▶ **What the task requires**: The first line to copy is the one with "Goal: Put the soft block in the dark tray"; the last is the one with "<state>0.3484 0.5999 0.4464". Copy each line in that range exactly, leaving out all others.

## START Data to use

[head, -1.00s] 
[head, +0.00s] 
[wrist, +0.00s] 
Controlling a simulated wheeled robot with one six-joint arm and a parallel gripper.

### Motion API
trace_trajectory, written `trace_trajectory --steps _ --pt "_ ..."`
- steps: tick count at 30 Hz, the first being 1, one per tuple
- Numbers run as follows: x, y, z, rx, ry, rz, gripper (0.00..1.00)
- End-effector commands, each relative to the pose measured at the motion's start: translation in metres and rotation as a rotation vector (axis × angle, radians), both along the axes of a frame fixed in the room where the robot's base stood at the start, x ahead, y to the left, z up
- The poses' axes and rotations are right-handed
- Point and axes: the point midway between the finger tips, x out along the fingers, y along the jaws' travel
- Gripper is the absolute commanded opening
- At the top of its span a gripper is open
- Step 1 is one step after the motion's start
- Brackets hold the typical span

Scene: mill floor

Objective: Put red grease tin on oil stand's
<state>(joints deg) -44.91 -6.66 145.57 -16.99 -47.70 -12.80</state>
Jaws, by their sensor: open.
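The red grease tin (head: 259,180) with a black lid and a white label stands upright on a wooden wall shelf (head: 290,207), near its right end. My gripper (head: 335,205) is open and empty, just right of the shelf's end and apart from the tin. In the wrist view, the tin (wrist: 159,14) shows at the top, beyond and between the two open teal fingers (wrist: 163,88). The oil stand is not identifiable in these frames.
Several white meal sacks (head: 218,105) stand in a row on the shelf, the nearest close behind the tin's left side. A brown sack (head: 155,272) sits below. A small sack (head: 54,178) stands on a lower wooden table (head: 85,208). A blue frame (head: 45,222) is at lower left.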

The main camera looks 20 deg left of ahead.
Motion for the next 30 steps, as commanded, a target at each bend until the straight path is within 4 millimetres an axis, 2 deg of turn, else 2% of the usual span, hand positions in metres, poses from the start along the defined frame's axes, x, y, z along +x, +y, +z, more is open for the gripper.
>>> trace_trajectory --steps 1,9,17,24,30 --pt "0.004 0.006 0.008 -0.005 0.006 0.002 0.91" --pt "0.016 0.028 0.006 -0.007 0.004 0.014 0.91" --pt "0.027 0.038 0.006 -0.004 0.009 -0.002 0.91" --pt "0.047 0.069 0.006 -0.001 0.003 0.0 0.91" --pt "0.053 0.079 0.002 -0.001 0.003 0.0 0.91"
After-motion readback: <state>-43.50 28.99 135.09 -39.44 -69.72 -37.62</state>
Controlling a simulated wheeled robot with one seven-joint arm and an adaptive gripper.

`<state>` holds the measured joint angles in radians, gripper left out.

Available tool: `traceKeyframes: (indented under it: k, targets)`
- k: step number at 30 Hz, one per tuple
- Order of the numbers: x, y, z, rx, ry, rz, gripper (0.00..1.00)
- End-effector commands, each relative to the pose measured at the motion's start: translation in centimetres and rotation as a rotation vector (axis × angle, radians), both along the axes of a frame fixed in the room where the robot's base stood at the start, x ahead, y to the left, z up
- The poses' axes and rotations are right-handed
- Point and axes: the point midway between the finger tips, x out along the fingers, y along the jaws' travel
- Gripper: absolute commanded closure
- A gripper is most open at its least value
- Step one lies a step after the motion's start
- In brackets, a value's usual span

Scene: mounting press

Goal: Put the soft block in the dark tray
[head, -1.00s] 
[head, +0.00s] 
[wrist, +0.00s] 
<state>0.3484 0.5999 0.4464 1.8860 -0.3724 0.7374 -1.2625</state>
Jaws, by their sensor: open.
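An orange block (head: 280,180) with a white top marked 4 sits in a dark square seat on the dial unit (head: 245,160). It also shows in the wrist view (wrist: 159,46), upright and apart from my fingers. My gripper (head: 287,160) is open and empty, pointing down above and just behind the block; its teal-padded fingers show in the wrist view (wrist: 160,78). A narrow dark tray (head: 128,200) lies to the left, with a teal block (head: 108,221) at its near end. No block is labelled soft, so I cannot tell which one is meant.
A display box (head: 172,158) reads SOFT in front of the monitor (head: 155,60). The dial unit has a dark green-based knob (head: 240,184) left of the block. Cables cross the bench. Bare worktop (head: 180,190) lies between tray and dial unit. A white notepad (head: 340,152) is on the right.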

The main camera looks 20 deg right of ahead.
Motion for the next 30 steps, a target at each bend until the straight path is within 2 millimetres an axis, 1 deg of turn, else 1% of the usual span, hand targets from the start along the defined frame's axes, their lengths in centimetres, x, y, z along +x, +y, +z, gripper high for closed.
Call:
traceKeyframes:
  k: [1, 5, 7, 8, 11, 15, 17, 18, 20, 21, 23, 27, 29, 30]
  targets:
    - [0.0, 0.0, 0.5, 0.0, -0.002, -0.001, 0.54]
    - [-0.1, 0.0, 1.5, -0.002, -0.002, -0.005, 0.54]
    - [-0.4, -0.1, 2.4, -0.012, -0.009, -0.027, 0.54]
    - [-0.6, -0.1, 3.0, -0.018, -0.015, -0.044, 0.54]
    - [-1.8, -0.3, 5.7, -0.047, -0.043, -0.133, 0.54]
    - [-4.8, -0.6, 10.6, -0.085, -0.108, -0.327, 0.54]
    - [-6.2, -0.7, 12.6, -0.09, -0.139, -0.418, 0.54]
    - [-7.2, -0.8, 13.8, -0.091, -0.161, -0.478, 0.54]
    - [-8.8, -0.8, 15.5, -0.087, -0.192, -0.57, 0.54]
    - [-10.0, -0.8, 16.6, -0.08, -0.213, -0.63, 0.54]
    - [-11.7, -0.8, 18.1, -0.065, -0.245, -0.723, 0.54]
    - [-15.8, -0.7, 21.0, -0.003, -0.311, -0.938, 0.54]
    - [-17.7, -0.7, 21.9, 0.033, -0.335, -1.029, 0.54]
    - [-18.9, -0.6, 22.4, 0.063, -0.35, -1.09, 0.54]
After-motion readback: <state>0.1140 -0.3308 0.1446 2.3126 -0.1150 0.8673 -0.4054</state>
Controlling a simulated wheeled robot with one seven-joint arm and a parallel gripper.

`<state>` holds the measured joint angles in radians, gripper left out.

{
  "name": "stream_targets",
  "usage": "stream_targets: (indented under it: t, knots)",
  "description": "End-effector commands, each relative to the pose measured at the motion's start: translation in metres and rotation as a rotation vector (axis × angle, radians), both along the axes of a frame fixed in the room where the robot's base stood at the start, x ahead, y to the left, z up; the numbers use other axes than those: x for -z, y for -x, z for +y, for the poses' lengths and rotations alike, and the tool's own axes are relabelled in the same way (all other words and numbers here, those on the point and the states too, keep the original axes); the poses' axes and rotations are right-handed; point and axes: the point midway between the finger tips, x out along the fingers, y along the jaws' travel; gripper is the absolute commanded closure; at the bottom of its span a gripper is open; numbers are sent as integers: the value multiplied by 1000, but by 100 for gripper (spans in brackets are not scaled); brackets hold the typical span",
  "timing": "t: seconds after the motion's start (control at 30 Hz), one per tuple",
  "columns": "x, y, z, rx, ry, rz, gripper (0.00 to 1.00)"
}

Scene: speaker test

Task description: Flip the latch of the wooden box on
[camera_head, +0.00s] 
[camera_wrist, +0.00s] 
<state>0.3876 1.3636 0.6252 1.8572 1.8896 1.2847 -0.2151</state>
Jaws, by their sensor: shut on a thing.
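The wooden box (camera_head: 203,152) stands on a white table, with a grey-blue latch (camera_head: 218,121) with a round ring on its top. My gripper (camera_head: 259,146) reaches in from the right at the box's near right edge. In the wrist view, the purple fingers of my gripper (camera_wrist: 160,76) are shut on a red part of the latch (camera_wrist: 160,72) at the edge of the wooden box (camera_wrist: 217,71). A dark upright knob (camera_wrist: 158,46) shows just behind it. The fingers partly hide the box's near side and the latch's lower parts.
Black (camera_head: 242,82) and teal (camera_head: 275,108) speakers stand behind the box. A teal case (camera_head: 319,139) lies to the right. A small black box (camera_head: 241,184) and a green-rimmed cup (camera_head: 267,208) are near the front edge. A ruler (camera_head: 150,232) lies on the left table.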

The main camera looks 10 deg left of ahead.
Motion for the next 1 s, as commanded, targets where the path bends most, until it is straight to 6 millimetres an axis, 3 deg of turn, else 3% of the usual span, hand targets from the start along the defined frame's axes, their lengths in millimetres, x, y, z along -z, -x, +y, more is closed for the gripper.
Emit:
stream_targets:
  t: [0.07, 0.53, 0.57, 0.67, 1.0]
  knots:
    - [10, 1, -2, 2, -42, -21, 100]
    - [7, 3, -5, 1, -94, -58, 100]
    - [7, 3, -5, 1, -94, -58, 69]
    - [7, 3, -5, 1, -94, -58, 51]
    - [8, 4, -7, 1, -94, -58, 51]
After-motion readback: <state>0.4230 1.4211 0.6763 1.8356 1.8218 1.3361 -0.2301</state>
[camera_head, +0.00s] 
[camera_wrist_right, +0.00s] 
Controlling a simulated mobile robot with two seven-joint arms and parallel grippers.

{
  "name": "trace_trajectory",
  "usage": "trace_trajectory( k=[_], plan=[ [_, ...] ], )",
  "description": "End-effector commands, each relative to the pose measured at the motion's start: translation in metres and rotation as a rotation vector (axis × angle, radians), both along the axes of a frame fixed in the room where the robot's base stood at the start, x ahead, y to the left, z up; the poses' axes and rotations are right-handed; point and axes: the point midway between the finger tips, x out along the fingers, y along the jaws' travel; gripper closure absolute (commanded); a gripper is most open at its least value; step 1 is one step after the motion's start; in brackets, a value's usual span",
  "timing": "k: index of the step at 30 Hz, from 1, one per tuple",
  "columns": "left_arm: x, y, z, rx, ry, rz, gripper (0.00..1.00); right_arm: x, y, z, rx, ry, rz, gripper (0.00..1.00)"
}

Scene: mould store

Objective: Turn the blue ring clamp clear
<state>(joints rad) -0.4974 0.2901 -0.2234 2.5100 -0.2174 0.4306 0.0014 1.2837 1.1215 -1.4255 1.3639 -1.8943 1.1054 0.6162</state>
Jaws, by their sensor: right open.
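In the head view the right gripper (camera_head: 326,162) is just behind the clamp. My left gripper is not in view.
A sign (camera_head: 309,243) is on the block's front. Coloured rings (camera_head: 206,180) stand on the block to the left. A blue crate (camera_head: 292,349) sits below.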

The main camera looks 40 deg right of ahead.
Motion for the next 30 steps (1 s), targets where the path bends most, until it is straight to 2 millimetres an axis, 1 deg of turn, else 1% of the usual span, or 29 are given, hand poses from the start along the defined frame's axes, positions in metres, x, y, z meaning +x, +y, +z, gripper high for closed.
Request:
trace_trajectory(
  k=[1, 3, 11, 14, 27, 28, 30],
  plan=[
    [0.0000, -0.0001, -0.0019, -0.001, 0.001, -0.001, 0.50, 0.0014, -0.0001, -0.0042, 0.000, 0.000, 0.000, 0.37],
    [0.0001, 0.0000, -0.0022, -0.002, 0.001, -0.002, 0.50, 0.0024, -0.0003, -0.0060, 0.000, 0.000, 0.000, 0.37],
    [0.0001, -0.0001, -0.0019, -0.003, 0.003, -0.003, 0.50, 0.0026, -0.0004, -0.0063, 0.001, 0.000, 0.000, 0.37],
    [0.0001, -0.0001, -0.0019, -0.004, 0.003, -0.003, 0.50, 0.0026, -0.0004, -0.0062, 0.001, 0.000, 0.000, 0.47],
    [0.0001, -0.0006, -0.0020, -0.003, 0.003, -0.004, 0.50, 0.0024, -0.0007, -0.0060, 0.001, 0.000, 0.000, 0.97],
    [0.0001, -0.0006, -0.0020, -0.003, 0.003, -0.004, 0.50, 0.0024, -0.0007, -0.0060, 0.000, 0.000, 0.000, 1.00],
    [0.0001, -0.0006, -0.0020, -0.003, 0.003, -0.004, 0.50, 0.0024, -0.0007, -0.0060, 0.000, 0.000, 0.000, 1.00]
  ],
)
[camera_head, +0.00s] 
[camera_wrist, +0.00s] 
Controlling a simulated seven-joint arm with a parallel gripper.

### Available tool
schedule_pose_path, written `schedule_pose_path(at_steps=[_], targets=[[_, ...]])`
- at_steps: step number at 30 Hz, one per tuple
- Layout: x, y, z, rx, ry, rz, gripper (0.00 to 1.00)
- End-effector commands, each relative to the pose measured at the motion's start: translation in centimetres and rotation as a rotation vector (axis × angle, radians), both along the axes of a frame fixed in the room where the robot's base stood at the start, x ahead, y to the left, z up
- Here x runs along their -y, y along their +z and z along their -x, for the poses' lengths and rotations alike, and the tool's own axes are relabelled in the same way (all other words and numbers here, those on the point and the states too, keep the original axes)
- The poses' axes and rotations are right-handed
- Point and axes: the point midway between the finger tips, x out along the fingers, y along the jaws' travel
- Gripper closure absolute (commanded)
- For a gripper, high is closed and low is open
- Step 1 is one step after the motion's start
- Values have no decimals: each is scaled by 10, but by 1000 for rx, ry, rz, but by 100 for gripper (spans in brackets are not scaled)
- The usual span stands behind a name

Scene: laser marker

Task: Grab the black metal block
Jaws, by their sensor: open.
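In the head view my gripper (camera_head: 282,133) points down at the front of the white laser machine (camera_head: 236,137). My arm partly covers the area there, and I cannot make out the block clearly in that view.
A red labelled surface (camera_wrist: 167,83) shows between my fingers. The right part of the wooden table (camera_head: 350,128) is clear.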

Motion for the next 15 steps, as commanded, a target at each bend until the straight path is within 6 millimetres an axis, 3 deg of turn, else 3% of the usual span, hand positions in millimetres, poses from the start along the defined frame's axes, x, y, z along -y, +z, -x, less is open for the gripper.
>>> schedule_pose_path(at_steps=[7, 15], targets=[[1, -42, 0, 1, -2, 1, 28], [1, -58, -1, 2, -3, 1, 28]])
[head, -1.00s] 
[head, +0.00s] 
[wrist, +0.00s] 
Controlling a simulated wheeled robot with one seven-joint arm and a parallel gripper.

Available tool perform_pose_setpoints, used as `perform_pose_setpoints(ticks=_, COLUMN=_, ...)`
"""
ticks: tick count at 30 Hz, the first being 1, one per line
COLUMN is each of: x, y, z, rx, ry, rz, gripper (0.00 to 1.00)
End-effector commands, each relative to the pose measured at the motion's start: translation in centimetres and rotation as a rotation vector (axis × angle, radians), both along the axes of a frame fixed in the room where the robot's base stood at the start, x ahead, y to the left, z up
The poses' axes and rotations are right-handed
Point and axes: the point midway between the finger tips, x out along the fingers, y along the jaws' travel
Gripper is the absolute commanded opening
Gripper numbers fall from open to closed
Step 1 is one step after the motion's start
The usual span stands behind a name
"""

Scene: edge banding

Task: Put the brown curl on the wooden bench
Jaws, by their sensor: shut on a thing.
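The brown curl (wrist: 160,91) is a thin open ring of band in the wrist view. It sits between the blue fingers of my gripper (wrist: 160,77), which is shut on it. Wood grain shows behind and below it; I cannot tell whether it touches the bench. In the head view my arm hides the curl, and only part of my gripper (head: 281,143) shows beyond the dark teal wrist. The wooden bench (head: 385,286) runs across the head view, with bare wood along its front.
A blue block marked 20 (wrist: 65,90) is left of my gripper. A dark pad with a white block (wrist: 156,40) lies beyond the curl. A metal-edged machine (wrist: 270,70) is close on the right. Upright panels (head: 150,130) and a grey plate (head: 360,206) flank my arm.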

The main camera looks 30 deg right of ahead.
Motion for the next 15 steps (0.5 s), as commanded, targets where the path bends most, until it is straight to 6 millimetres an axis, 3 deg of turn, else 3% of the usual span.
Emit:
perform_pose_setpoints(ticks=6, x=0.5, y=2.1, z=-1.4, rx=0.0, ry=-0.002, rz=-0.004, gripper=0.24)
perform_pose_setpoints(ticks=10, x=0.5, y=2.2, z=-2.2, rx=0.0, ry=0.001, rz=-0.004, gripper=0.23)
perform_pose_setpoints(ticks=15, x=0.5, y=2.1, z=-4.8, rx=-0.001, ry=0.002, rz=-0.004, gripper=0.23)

## END Data to use

▶ **Result for this task**:
Goal: Put the soft block in the dark tray
[head, -1.00s] 
[head, +0.00s] 
[wrist, +0.00s] 
<state>0.3484 0.5999 0.4464 1.8860 -0.3724 0.7374 -1.2625</state>

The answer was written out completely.